PROBLEM TO WORK ON:
Begin with the line that contains "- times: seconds", end with the line that contains "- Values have", and extract exactly that stretch of lines.

SOURCE MATERIAL:
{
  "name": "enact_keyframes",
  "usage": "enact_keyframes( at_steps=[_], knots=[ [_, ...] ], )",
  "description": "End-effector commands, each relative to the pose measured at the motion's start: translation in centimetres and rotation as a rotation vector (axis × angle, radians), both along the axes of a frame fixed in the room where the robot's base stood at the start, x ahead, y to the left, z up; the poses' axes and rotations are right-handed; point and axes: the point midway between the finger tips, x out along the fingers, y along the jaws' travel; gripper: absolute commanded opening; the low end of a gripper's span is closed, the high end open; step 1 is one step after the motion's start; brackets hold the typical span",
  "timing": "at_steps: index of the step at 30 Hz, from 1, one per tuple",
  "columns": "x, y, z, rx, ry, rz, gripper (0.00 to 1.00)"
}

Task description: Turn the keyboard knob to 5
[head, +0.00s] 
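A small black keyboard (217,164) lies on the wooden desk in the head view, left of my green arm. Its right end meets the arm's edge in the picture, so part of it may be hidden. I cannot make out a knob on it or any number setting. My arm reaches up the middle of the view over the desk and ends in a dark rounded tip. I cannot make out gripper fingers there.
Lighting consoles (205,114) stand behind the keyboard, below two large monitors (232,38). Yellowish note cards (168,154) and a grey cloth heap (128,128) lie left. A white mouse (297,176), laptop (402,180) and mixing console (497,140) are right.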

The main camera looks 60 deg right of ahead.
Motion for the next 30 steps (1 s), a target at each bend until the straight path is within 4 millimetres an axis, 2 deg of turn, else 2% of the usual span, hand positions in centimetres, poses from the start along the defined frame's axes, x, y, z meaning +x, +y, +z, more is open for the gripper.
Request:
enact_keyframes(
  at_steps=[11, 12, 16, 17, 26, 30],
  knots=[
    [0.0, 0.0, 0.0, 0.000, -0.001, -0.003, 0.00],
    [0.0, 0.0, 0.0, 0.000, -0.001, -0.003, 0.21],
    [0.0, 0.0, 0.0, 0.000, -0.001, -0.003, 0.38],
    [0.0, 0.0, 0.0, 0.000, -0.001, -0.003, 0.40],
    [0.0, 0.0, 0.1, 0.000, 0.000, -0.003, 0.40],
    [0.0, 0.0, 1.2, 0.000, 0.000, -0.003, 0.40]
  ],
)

* * *

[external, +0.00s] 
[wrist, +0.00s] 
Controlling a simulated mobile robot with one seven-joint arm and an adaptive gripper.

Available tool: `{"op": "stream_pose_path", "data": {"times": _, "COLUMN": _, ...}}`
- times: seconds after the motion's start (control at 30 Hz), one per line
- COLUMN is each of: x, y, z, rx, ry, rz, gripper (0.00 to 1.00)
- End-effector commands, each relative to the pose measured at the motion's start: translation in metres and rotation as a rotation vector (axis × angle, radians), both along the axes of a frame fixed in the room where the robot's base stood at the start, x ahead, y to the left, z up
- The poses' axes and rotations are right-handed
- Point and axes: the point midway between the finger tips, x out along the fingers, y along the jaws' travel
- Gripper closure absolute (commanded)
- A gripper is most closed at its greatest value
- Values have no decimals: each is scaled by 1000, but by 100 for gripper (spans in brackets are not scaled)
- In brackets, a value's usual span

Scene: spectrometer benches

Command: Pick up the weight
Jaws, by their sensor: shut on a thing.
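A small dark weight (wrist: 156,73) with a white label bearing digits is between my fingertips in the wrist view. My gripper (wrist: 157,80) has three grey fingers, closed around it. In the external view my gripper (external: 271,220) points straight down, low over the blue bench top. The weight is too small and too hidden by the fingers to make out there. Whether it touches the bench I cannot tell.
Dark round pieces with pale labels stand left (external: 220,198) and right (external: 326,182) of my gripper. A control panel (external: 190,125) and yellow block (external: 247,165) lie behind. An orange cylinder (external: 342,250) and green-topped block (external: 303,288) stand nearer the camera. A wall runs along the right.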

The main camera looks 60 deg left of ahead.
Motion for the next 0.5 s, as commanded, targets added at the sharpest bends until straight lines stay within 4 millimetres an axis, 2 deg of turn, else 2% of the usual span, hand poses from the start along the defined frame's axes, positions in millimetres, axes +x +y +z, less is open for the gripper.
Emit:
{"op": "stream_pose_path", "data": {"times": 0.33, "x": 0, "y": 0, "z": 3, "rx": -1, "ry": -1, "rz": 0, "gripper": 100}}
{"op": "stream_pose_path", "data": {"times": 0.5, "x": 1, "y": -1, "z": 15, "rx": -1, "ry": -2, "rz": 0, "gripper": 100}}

ANSWER FOR THE TASK:
- times: seconds after the motion's start (control at 30 Hz), one per line
- COLUMN is each of: x, y, z, rx, ry, rz, gripper (0.00 to 1.00)
- End-effector commands, each relative to the pose measured at the motion's start: translation in metres and rotation as a rotation vector (axis × angle, radians), both along the axes of a frame fixed in the room where the robot's base stood at the start, x ahead, y to the left, z up
- The poses' axes and rotations are right-handed
- Point and axes: the point midway between the finger tips, x out along the fingers, y along the jaws' travel
- Gripper closure absolute (commanded)
- A gripper is most closed at its greatest value
- Values have no decimals: each is scaled by 1000, but by 100 for gripper (spans in brackets are not scaled)

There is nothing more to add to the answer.